UN’ANIMA DA “DURO” PER HOLLANDE

E se questo Hollande, definito un «molle», soprannominato «budino» e come tale raccontato con un po’ troppa leggerezza prima della sfida con il «bulletto» Sarkozy, fosse in realtà un «duro»? La prima mossa non è stata tenera: trentaquattro ministri, 17 donne ma non la più importante: Martine Aubry, segretaria socialista e sua rabbiosa sfidante nelle primarie, non fa parte del governo.
Madame Aubry, a giudicare dalle acide dichiarazioni rilasciate ieri sera a Le Monde , non l’ha presa benissimo. Ha detto: si sapeva che avrebbe scelto tra i suoi fedelissimi, io ho fatto la numero due del governo (con Jospin, tra il ‘97 e il 2000) non mi metto certo a negoziare un posto qualunque da ministro. Ma intanto, racconta il sito del Nouvel Observateur , si sarebbe già vendicata silurando due candidati hollandisti alle prossime legislative.

L’esclusione di Martine Aubry non è però soltanto la manifestazione di una rivalità personale, è soprattutto uno scontro politico e diventa una specie di manifesto. Aubry (che è figlia naturale di Jacques Delors, il più illustre ex presidente della Commissione europea ed anche il più importante maestro di politica di Hollande) era ed è la sinistra della sinistra del Ps, ministra del Lavoro del governo Jospin e autrice della legge sulle 35 ore che hanno segnato un’epoca. Sconfitta alle primarie, ma leale supporter nella campagna elettorale, sembrava naturalmente destinata a Matignon come primo ministro, dove invece è andato Jean-Marc Ayrault, un super riformista, un «socialdemocratico», parola che nel Ps francese non è tuttora percepita senza qualche sussulto.

Trentasei ore non sono niente, ma François Hollande le ha a tal punto infarcite di parole, simboli e gesti da aver già rovesciato quella sua immagine caricaturale di «molle». È chiaro che il neo presidente ha studiato con attenzione ogni passaggio facendo tesoro del disastro di Sarkò che, al di là di altri meriti o demeriti, si è giocato il tono della sua presidenza nelle primissime ore all’Eliseo: la festa nel locale dei miliardari, la vacanza relax sullo yacht del finanziere amico, l’esibizione sguaiata di una vita famigliare esagerata, con una moglie che tutti sapevano che lo stava mollando e la passerella dei figli di primo, secondo e altrui letto.
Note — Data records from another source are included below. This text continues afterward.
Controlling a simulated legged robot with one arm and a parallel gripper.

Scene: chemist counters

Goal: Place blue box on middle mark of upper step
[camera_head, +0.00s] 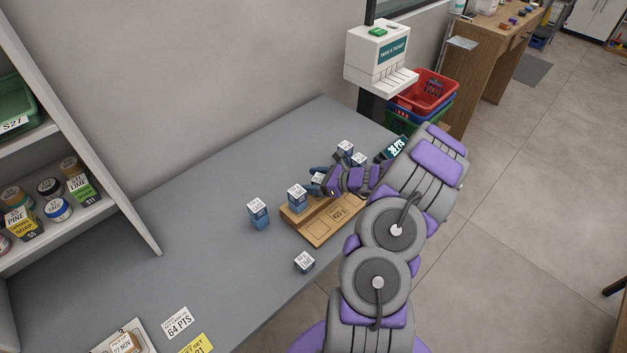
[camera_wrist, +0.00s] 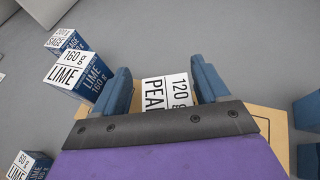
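The wooden stepped stand (camera_head: 322,224) sits on the grey counter, its lower step facing front. My gripper (camera_head: 317,181) is over the middle of its upper step.
Two more boxes, one (camera_head: 345,149) and another (camera_head: 358,160), stand behind my gripper. A shelf (camera_head: 130,225) borders the counter at left. The counter between is clear.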

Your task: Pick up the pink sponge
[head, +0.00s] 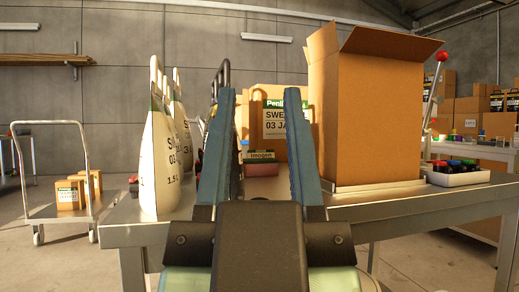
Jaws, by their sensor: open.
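A dull pink block (260,184), which looks like the pink sponge, lies on the metal table, seen between my gripper's fingers. Its lower part is hidden behind the gripper's body. My gripper (260,96) points forward with its two blue fingers spread wide. Nothing is held between them. The pink block appears beyond the gripper; the exact distance cannot be told.
White printed bags (158,160) stand left on the table (420,207). A tall open box (375,120) and white tray (458,177) stand right. A trolley (50,212) is far left.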

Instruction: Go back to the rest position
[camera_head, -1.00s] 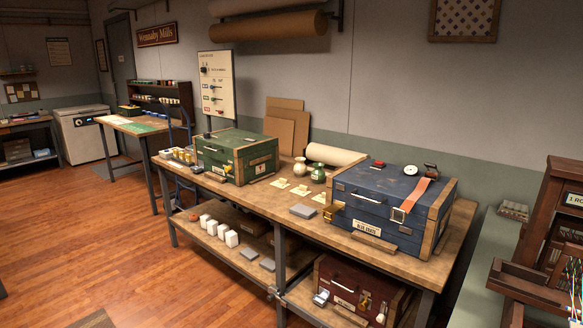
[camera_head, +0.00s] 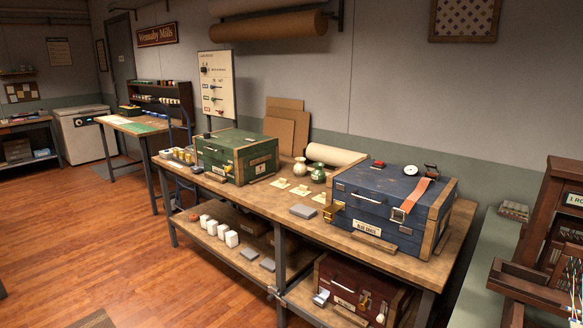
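Neither of my grippers shows in the head view, and no part of my arms can be made out. The long wooden workbench (camera_head: 262,207) stands in front of me. On its right part sits a closed blue crate (camera_head: 358,207) with an orange strap (camera_head: 414,194) over its lid. On its left part sits a closed green crate (camera_head: 222,167). What my grippers hold, if anything, cannot be seen.
A dark red crate (camera_head: 341,293) and several white containers (camera_head: 218,229) stand on the lower shelf. A wooden rack (camera_head: 533,262) stands close at the right. The wooden floor (camera_head: 110,235) at the left is clear. A second table (camera_head: 137,127) stands farther back.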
Il resto, la politica e le sue incertezze, sono venute dopo.

François Hollande ha fatto esattamente il contrario esibendo modestia e misura. Viaggia su un’auto normale ed ecologica, ha chiesto all’autista e alla scorta di rispettare i semafori nel tragitto che lo portava all’investitura al palazzo dell’Eliseo. Ma poi, qui, ha tirato fuori la grinta. Inappuntabile formalismo con il suo avversario che lasciava la carica sconfitto, ma niente di più: non lo ha accompagnato (come aveva fatto per esempio Chirac con Mitterrand) sul tappeto rosso fino all’auto. E poi, quando si è trattato di citare i predecessori, Hollande ha avuto una parola buona per tutti (compresi gli avversari Giscard e Chirac), per Sarkò invece semplicemente un gelido augurio per «la sua nuova vita».
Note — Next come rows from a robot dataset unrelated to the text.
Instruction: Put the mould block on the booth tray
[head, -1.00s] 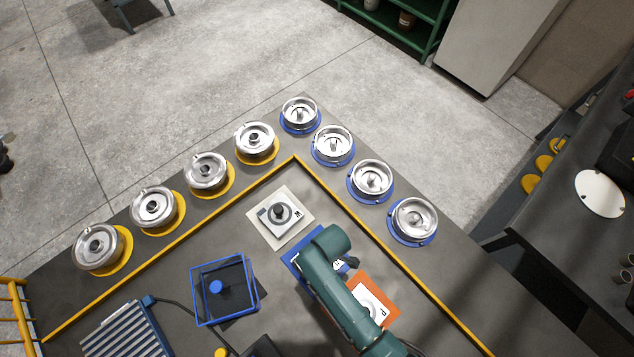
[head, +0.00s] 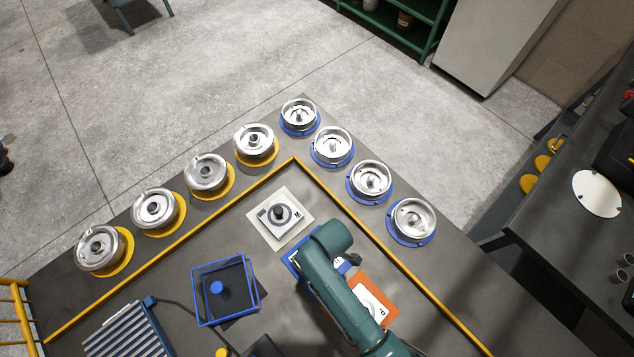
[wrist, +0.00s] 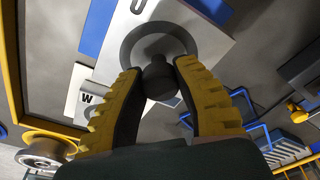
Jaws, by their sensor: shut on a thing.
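In the wrist view my gripper (wrist: 158,85) has its yellow-backed fingers shut on the dark round knob (wrist: 158,80) of a pale grey mould block (wrist: 200,25). A letter on this block is cut off by the top edge. A blue mat (head: 296,262) shows beside the arm. I cannot tell whether the block is on the mat or lifted.
A second block marked W (head: 279,214) sits on a pale mat behind. A block marked P (head: 372,306) lies on an orange mat at right. Several metal moulds on yellow and blue discs line the yellow rail (head: 205,224). A ribbed blue unit (head: 128,330) stands front left.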

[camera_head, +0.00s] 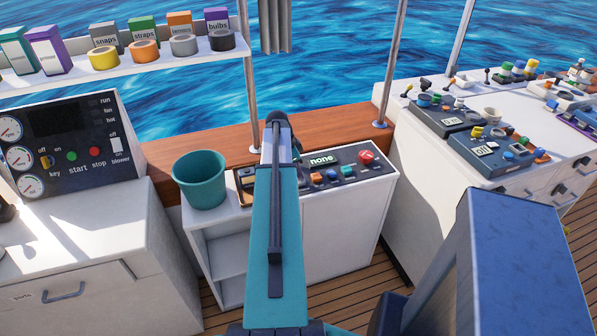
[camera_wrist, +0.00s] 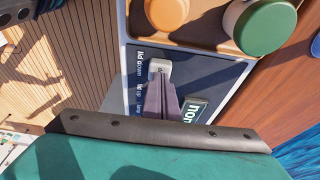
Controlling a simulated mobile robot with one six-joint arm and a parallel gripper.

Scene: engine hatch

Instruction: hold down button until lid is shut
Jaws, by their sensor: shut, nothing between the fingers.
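A dark control panel (camera_head: 345,167) with a display reading "none" and several coloured buttons lies on a white cabinet, partly behind my arm. In the wrist view, the panel (camera_wrist: 205,72) has "lid down" and "lid up" labels (camera_wrist: 139,72) beside a pale button-like piece (camera_wrist: 159,66). My gripper (camera_wrist: 161,82) is shut and empty, with its tips over or against that piece. I cannot tell whether it touches or presses it. In the head view, my arm hides the gripper and this part of the panel. I cannot make out a lid in either view.
A teal bucket (camera_head: 199,180) stands left of the panel. An engine panel (camera_head: 70,145) with gauges is at the left, under a shelf (camera_head: 120,65) of boxes and tape rolls. More control boxes (camera_head: 498,150) sit on the right counter. Wooden deck shows below.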

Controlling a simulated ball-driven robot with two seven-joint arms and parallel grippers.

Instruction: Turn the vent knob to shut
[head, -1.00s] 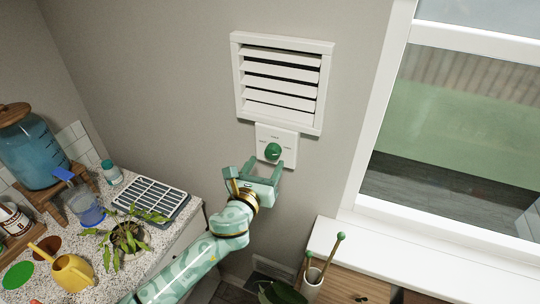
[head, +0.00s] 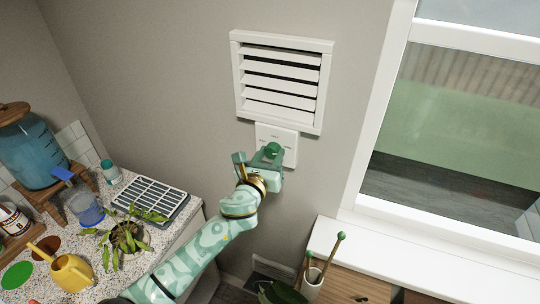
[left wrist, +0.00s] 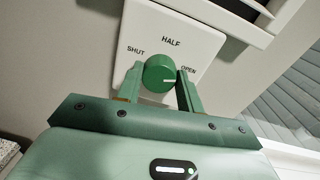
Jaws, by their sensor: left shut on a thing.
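The green round vent knob (head: 271,150) sits on a white wall plate (head: 288,137) below the vent. In the left wrist view the knob (left wrist: 159,72) has a white pointer line that points right, toward the OPEN label. SHUT is at the plate's left and HALF at its top. My left gripper (head: 267,160) is shut on the knob, one finger on each side of it. The white slatted vent (head: 281,82) shows dark gaps between its slats. My right gripper is not in view.
A speckled counter at left carries a potted plant (head: 125,238), a yellow watering can (head: 72,272), a slatted tray (head: 150,196) and a blue water dispenser (head: 30,150). A window (head: 460,130) is at right, above a white ledge (head: 400,256).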

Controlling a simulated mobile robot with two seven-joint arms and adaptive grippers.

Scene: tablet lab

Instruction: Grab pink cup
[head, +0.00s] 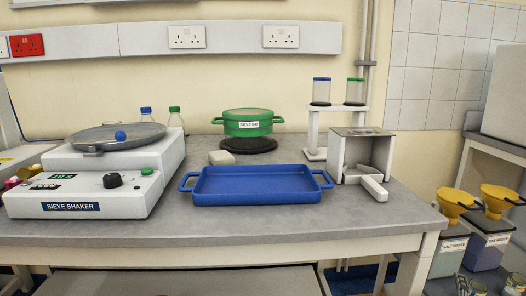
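No thing that I can clearly make out as a pink cup is in the head view. A small pink or magenta item (11,183) shows at the far left edge, partly hidden by the sieve shaker (85,190). It is too small and cut off to tell whether it is a cup. Neither of my grippers is in view.
A blue tray (255,171) lies empty mid-bench. Behind it are a green pot (247,123) and a pale block (221,158). A white stand with two jars and an open grey box (362,151) stand right. Yellow funnels (455,201) sit on waste containers beyond the bench.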

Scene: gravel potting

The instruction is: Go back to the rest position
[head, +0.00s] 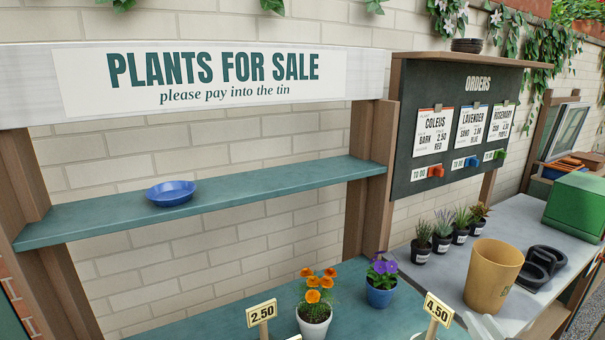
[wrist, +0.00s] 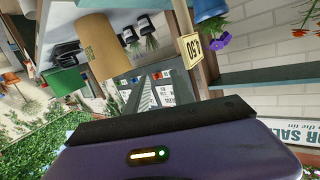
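My gripper (wrist: 160,122) shows in the wrist view as a purple body with a small lit strip and a dark bar across its front.
The stall shelf (head: 100,213) holds a blue saucer (head: 171,193). Below stand an orange-flowered white pot (head: 314,321), a blue pot (head: 380,294) and price signs (head: 262,313). The brown pot (head: 493,277), small black pots and a green box (head: 577,207) stand on the grey bench (head: 455,270).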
E non si può dire che sia arrivato impreparato a quel discorso. Nel libretto pubblicato all’inizio di quest’anno («Changer de destin», editore Robert Laffont) si imparano un sacco di cose su François Hollande. Mentre giornalisti un po’ sbrigativi si chiedevano come avrebbe potuto affrontare, lui così «molle» il ciclone Sarkozy, il candidato presidente raccontava che nulla di casuale c’era in quell’appuntamento: «Tutta la mia vita mi ha preparato a questa scadenza... È stata una lunga strada, intrapresa molto tempo fa e che arriva oggi alla sua destinazione...».

Una determinazione e una sicurezza che si sono subito viste all’opera. Anche nell’omaggio a Jules Ferry, il «padre» della scuola pubblica e gratuita, ma anche controverso sostenitore del colonialismo. Hollande non l’ha nascosto, ma ha voluto ribadire che l’Éducation Nationale è uno degli obiettivi principali della sua presidenza.
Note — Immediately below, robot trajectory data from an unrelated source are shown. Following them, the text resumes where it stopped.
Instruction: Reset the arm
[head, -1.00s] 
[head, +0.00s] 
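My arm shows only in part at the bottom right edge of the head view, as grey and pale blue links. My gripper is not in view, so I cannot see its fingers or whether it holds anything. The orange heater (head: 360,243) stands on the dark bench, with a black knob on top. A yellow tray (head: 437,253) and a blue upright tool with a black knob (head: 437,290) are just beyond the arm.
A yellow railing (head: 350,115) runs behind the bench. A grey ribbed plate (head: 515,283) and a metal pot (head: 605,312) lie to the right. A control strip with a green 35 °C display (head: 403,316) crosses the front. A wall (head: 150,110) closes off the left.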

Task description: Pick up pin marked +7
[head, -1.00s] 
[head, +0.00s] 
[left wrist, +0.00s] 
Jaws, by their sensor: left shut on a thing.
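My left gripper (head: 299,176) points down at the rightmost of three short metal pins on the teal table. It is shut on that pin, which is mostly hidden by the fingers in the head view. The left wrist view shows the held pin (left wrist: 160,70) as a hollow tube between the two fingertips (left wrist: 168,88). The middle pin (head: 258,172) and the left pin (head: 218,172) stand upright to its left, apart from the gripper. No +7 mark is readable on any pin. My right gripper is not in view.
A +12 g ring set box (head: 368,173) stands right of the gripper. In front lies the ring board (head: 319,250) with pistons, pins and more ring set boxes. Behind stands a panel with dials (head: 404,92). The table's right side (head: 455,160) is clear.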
Esclusa la Aubry, nel governo sono rappresentate le varie anime della sinistra, ma nei posti chiave ci sono i suoi fedelissimi, riformatori dichiarati. Ayrault primo ministro, Manuel Valls all’Interno, Michel Sapin al Lavoro, Pierre Moscovici (che era l’uomo di Strauss-Kahn) all’Economia, Laurent Fabius (ora il più anziano ma che fu il più giovane primo ministro della storia francese con Mitterrand) agli Esteri. Eta media dei ministri 52 anni.